> [Provided entries]
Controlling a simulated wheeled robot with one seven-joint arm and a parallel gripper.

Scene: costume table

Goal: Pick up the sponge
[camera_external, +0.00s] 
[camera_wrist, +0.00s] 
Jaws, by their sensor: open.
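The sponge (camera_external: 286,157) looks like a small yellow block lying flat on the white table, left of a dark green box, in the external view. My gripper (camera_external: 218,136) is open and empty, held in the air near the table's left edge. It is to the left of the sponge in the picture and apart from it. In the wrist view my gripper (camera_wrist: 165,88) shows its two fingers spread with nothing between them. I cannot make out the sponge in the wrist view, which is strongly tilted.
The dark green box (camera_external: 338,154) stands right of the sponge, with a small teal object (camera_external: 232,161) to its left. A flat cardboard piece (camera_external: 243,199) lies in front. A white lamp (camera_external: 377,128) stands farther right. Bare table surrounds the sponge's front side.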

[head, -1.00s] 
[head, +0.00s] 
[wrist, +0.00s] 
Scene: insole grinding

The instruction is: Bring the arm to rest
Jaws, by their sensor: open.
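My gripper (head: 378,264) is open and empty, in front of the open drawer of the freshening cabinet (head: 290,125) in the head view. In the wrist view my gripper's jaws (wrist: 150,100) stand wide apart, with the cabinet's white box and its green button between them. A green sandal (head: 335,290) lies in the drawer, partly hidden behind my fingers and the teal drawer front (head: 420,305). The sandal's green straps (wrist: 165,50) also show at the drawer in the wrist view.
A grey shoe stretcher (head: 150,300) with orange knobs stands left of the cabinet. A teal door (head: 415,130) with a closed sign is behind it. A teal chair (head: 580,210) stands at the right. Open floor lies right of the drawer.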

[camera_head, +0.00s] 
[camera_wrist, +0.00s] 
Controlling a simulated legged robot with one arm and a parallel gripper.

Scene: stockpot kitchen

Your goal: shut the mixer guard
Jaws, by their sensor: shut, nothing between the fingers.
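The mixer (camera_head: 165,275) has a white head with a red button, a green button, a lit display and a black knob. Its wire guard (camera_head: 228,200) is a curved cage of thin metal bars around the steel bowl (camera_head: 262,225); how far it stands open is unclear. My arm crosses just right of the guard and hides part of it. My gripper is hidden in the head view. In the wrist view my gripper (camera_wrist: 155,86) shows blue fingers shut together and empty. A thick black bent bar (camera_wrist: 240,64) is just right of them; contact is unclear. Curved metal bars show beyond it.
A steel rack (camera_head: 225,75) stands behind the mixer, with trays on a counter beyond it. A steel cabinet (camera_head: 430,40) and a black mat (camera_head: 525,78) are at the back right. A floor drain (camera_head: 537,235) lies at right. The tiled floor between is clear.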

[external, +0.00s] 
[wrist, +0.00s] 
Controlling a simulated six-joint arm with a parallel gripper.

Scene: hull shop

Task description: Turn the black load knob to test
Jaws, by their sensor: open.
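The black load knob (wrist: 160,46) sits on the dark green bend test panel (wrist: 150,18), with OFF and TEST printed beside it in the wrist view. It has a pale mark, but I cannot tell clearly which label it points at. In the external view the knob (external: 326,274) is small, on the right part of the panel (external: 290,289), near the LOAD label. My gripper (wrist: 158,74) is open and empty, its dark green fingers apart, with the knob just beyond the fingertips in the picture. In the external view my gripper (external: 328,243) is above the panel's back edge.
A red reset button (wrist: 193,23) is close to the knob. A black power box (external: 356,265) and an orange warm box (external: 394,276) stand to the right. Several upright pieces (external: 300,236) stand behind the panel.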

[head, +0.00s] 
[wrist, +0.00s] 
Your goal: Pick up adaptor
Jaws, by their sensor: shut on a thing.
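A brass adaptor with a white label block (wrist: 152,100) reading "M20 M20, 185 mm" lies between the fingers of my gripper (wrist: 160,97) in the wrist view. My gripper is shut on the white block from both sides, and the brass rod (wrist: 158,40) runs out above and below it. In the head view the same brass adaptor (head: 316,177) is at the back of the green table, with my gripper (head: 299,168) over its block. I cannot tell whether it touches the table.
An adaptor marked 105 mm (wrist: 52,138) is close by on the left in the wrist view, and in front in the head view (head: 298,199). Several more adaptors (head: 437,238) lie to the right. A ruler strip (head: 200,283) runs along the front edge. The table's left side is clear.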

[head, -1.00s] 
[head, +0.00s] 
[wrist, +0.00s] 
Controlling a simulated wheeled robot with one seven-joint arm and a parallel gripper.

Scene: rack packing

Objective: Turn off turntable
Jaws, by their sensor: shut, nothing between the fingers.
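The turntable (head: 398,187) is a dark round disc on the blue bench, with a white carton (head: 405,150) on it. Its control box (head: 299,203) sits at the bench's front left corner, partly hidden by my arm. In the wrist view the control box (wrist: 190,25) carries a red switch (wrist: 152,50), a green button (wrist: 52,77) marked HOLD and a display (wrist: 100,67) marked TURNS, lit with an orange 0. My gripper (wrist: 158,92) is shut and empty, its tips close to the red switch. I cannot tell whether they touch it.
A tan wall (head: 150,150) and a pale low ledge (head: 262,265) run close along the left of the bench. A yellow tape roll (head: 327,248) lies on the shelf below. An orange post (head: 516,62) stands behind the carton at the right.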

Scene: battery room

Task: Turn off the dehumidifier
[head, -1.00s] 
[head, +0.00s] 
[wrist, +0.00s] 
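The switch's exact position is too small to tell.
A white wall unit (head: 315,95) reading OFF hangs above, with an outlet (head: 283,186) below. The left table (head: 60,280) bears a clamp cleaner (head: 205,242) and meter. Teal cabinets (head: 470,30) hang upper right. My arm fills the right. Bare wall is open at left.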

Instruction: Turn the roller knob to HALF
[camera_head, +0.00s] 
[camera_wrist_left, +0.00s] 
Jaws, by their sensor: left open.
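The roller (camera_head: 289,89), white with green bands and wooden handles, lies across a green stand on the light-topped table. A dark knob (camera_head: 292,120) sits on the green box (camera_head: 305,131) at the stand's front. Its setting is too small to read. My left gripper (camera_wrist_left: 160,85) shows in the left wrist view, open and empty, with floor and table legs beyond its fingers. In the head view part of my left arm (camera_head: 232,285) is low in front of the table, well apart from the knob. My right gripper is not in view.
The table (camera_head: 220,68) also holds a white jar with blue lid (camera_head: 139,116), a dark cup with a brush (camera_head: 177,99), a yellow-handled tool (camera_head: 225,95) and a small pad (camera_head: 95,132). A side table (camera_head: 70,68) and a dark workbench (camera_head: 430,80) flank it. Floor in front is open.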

> [Prompt]
Extract the listing in its entirety, matching it exactly.

> [Task solution]
Controlling a simulated wheeled robot with one seven-joint arm and a parallel gripper.

Scene: costume table

Goal: Pick up the sponge
[camera_external, +0.00s] 
[camera_wrist, +0.00s] 
Jaws, by their sensor: open.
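The sponge (camera_external: 286,157) looks like a small yellow block lying flat on the white table, left of a dark green box, in the external view. My gripper (camera_external: 218,136) is open and empty, held in the air near the table's left edge. It is to the left of the sponge in the picture and apart from it. In the wrist view my gripper (camera_wrist: 165,88) shows its two fingers spread with nothing between them. I cannot make out the sponge in the wrist view, which is strongly tilted.
The dark green box (camera_external: 338,154) stands right of the sponge, with a small teal object (camera_external: 232,161) to its left. A flat cardboard piece (camera_external: 243,199) lies in front. A white lamp (camera_external: 377,128) stands farther right. Bare table surrounds the sponge's front side.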

[head, -1.00s] 
[head, +0.00s] 
[wrist, +0.00s] 
Scene: insole grinding

The instruction is: Bring the arm to rest
Jaws, by their sensor: open.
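My gripper (head: 378,264) is open and empty, in front of the open drawer of the freshening cabinet (head: 290,125) in the head view. In the wrist view my gripper's jaws (wrist: 150,100) stand wide apart, with the cabinet's white box and its green button between them. A green sandal (head: 335,290) lies in the drawer, partly hidden behind my fingers and the teal drawer front (head: 420,305). The sandal's green straps (wrist: 165,50) also show at the drawer in the wrist view.
A grey shoe stretcher (head: 150,300) with orange knobs stands left of the cabinet. A teal door (head: 415,130) with a closed sign is behind it. A teal chair (head: 580,210) stands at the right. Open floor lies right of the drawer.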

[camera_head, +0.00s] 
[camera_wrist, +0.00s] 
Controlling a simulated legged robot with one arm and a parallel gripper.

Scene: stockpot kitchen

Your goal: shut the mixer guard
Jaws, by their sensor: shut, nothing between the fingers.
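The mixer (camera_head: 165,275) has a white head with a red button, a green button, a lit display and a black knob. Its wire guard (camera_head: 228,200) is a curved cage of thin metal bars around the steel bowl (camera_head: 262,225); how far it stands open is unclear. My arm crosses just right of the guard and hides part of it. My gripper is hidden in the head view. In the wrist view my gripper (camera_wrist: 155,86) shows blue fingers shut together and empty. A thick black bent bar (camera_wrist: 240,64) is just right of them; contact is unclear. Curved metal bars show beyond it.
A steel rack (camera_head: 225,75) stands behind the mixer, with trays on a counter beyond it. A steel cabinet (camera_head: 430,40) and a black mat (camera_head: 525,78) are at the back right. A floor drain (camera_head: 537,235) lies at right. The tiled floor between is clear.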

[external, +0.00s] 
[wrist, +0.00s] 
Controlling a simulated six-joint arm with a parallel gripper.

Scene: hull shop

Task description: Turn the black load knob to test
Jaws, by their sensor: open.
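The black load knob (wrist: 160,46) sits on the dark green bend test panel (wrist: 150,18), with OFF and TEST printed beside it in the wrist view. It has a pale mark, but I cannot tell clearly which label it points at. In the external view the knob (external: 326,274) is small, on the right part of the panel (external: 290,289), near the LOAD label. My gripper (wrist: 158,74) is open and empty, its dark green fingers apart, with the knob just beyond the fingertips in the picture. In the external view my gripper (external: 328,243) is above the panel's back edge.
A red reset button (wrist: 193,23) is close to the knob. A black power box (external: 356,265) and an orange warm box (external: 394,276) stand to the right. Several upright pieces (external: 300,236) stand behind the panel.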

[head, +0.00s] 
[wrist, +0.00s] 
Your goal: Pick up adaptor
Jaws, by their sensor: shut on a thing.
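A brass adaptor with a white label block (wrist: 152,100) reading "M20 M20, 185 mm" lies between the fingers of my gripper (wrist: 160,97) in the wrist view. My gripper is shut on the white block from both sides, and the brass rod (wrist: 158,40) runs out above and below it. In the head view the same brass adaptor (head: 316,177) is at the back of the green table, with my gripper (head: 299,168) over its block. I cannot tell whether it touches the table.
An adaptor marked 105 mm (wrist: 52,138) is close by on the left in the wrist view, and in front in the head view (head: 298,199). Several more adaptors (head: 437,238) lie to the right. A ruler strip (head: 200,283) runs along the front edge. The table's left side is clear.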

[head, -1.00s] 
[head, +0.00s] 
[wrist, +0.00s] 
Controlling a simulated wheeled robot with one seven-joint arm and a parallel gripper.

Scene: rack packing

Objective: Turn off turntable
Jaws, by their sensor: shut, nothing between the fingers.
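The turntable (head: 398,187) is a dark round disc on the blue bench, with a white carton (head: 405,150) on it. Its control box (head: 299,203) sits at the bench's front left corner, partly hidden by my arm. In the wrist view the control box (wrist: 190,25) carries a red switch (wrist: 152,50), a green button (wrist: 52,77) marked HOLD and a display (wrist: 100,67) marked TURNS, lit with an orange 0. My gripper (wrist: 158,92) is shut and empty, its tips close to the red switch. I cannot tell whether they touch it.
A tan wall (head: 150,150) and a pale low ledge (head: 262,265) run close along the left of the bench. A yellow tape roll (head: 327,248) lies on the shelf below. An orange post (head: 516,62) stands behind the carton at the right.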

Scene: battery room

Task: Turn off the dehumidifier
[head, -1.00s] 
[head, +0.00s] 
[wrist, +0.00s] 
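The switch's exact position is too small to tell.
A white wall unit (head: 315,95) reading OFF hangs above, with an outlet (head: 283,186) below. The left table (head: 60,280) bears a clamp cleaner (head: 205,242) and meter. Teal cabinets (head: 470,30) hang upper right. My arm fills the right. Bare wall is open at left.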

Instruction: Turn the roller knob to HALF
[camera_head, +0.00s] 
[camera_wrist_left, +0.00s] 
Jaws, by their sensor: left open.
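The roller (camera_head: 289,89), white with green bands and wooden handles, lies across a green stand on the light-topped table. A dark knob (camera_head: 292,120) sits on the green box (camera_head: 305,131) at the stand's front. Its setting is too small to read. My left gripper (camera_wrist_left: 160,85) shows in the left wrist view, open and empty, with floor and table legs beyond its fingers. In the head view part of my left arm (camera_head: 232,285) is low in front of the table, well apart from the knob. My right gripper is not in view.
The table (camera_head: 220,68) also holds a white jar with blue lid (camera_head: 139,116), a dark cup with a brush (camera_head: 177,99), a yellow-handled tool (camera_head: 225,95) and a small pad (camera_head: 95,132). A side table (camera_head: 70,68) and a dark workbench (camera_head: 430,80) flank it. Floor in front is open.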

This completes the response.